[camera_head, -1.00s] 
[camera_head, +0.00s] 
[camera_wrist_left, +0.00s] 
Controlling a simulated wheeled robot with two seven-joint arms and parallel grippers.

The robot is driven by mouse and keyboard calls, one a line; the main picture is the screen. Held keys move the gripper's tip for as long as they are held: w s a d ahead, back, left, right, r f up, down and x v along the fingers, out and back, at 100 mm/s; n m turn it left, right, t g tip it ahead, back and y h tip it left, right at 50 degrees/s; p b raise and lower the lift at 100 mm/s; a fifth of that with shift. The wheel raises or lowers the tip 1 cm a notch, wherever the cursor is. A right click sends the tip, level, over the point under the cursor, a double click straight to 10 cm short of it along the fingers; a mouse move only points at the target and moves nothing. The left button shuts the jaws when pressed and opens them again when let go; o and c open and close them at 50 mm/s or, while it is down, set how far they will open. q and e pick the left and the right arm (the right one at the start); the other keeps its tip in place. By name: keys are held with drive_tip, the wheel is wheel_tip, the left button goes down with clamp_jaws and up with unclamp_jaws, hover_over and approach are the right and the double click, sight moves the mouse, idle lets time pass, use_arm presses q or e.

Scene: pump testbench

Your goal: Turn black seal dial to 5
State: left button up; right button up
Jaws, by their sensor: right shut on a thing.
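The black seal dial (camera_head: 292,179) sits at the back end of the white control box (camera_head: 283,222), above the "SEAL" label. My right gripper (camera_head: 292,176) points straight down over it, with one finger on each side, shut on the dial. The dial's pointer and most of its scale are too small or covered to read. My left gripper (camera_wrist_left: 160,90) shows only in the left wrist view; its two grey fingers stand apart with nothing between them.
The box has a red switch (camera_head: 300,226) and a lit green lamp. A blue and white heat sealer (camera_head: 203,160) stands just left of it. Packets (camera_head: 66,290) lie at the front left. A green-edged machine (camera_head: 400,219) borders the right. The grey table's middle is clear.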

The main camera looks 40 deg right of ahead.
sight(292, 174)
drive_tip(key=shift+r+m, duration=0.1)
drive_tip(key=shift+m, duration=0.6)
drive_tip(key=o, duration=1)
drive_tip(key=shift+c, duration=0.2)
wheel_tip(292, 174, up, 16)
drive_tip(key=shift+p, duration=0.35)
○ ○ ○ ○
--- Task directions ---
Write out exactly the lines starting with the one that holds "State: left button up; right button up" and running through the last line above.

--- The output ---
State: left button up; right button up
Jaws, by their sensor: right shut on a thing.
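The black seal dial (camera_head: 292,179) sits at the back end of the white control box (camera_head: 283,222), above the "SEAL" label. My right gripper (camera_head: 292,176) points straight down over it, with one finger on each side, shut on the dial. The dial's pointer and most of its scale are too small or covered to read. My left gripper (camera_wrist_left: 160,90) shows only in the left wrist view; its two grey fingers stand apart with nothing between them.
The box has a red switch (camera_head: 300,226) and a lit green lamp. A blue and white heat sealer (camera_head: 203,160) stands just left of it. Packets (camera_head: 66,290) lie at the front left. A green-edged machine (camera_head: 400,219) borders the right. The grey table's middle is clear.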

The main camera looks 40 deg right of ahead.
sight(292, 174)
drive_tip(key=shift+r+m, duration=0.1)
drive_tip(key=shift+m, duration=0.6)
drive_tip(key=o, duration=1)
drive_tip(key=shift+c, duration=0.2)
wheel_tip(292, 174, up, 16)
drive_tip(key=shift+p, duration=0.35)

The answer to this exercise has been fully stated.